Written exercise: Retype the line in which "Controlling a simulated" appears, then every line after it until the records end. Leave out the pictures.
>> Start Supplied records
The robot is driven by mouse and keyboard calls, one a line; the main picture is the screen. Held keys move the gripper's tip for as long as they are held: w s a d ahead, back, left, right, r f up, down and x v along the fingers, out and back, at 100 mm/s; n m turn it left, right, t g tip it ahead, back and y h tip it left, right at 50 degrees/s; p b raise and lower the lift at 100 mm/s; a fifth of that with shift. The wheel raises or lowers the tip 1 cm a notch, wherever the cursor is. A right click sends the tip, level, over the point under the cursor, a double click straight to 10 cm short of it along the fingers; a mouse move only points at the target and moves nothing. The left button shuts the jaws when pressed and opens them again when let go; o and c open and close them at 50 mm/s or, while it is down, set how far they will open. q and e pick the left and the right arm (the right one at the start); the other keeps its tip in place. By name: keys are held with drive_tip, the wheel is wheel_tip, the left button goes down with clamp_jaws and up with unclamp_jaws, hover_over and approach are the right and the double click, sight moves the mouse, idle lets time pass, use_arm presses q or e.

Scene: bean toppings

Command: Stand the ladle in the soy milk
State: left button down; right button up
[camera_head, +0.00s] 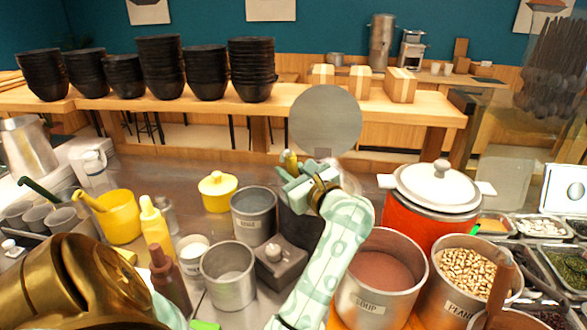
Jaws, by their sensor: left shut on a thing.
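My left gripper (298,176) is raised over the middle of the counter. It is shut on an olive-yellow piece (290,159), perhaps the end of the ladle's handle; the rest is hidden. A flat grey disc (326,118) shows just above the gripper; I cannot tell whether it is joined to the held piece. I cannot pick out the soy milk for certain. A grey steel pot (253,230) with an unreadable label stands left of my arm, its contents unclear. My right gripper is not in view.
A pot labelled SOUP (362,309) holds brownish liquid, right of my arm. A red pot (418,225) with a white lid stands behind it. A steel container (228,290), dark box (281,266), yellow pot (118,229) and squeeze bottle (157,235) crowd the left side.

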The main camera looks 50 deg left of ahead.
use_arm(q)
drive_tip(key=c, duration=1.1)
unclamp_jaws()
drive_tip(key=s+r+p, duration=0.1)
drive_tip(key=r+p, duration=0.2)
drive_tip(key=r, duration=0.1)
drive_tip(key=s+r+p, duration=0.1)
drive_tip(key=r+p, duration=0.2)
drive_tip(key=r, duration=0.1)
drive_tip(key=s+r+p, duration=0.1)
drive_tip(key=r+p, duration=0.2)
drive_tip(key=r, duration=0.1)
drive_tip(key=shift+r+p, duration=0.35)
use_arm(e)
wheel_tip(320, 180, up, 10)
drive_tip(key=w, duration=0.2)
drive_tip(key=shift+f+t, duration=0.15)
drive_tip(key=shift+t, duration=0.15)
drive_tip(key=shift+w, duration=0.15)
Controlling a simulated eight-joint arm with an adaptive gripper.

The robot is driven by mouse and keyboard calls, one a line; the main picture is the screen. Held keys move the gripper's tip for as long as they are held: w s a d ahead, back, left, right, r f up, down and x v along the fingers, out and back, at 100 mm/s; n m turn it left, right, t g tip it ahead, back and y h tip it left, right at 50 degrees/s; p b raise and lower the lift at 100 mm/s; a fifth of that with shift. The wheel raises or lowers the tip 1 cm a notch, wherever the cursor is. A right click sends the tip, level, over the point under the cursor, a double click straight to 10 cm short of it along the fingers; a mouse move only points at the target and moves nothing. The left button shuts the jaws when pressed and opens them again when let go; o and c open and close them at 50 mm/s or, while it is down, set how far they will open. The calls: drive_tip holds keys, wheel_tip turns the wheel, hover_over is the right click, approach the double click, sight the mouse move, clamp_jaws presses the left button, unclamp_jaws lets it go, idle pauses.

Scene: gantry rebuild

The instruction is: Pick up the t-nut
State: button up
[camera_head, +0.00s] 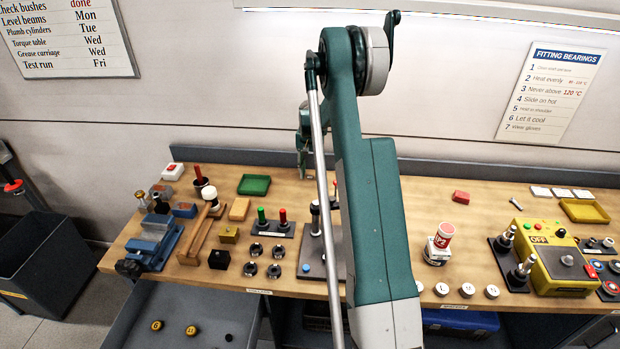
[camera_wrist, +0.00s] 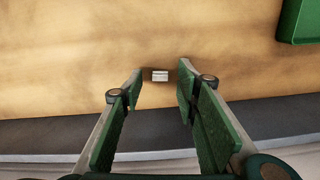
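A small light-grey metal block, which looks like the t-nut (camera_wrist: 160,76), lies on the wooden bench top in the wrist view. My gripper (camera_wrist: 160,82) is open and empty, its green-padded fingers on either side of the block in the picture. I cannot tell how far above it the fingertips are; no contact shows. In the head view my arm reaches to the back of the bench and hides the t-nut; the fingers do not show clearly there.
A green tray (camera_head: 254,185) stands left of my arm; its corner shows at upper right in the wrist view (camera_wrist: 298,22). The grey back ledge (camera_wrist: 60,134) and wall are close behind. A plate with green and red knobs (camera_head: 272,227) stands nearer the front. Wood around the t-nut is clear.

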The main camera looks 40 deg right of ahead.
>> End Supplied records
Task output:
Controlling a simulated eight-joint arm with an adaptive gripper.

The robot is driven by mouse and keyboard calls, one a line; the main picture is the screen. Held keys move the gripper's tip for as long as they are held: w s a d ahead, back, left, right, r f up, down and x v along the fingers, out and back, at 100 mm/s; n m turn it left, right, t g tip it ahead, back and y h tip it left, right at 50 degrees/s; p b raise and lower the lift at 100 mm/s; a fifth of that with shift. The wheel raises or lowers the tip 1 cm a notch, wherever the cursor is. A right click sends the tip, level, over the point under the cursor, a double click straight to 10 cm short of it along the fingers; a mouse move only points at the target and moves nothing. The left button shuts the jaws when pressed and opens them again when let go; o and c open and close them at 50 mm/s or, while it is down, set how far they will open. The calls: drive_tip holds keys, wheel_tip turns the wheel, hover_over is the right click, approach the double click, sight the mouse move, clamp_jaws presses the left button, unclamp_jaws lets it go, idle pauses.

Scene: gantry rebuild

The instruction is: Pick up the t-nut
State: button up
[camera_head, +0.00s] 
[camera_wrist, +0.00s] 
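A small light-grey metal block, which looks like the t-nut (camera_wrist: 160,76), lies on the wooden bench top in the wrist view. My gripper (camera_wrist: 160,82) is open and empty, its green-padded fingers on either side of the block in the picture. I cannot tell how far above it the fingertips are; no contact shows. In the head view my arm reaches to the back of the bench and hides the t-nut; the fingers do not show clearly there.
A green tray (camera_head: 254,185) stands left of my arm; its corner shows at upper right in the wrist view (camera_wrist: 298,22). The grey back ledge (camera_wrist: 60,134) and wall are close behind. A plate with green and red knobs (camera_head: 272,227) stands nearer the front. Wood around the t-nut is clear.

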The main camera looks 40 deg right of ahead.

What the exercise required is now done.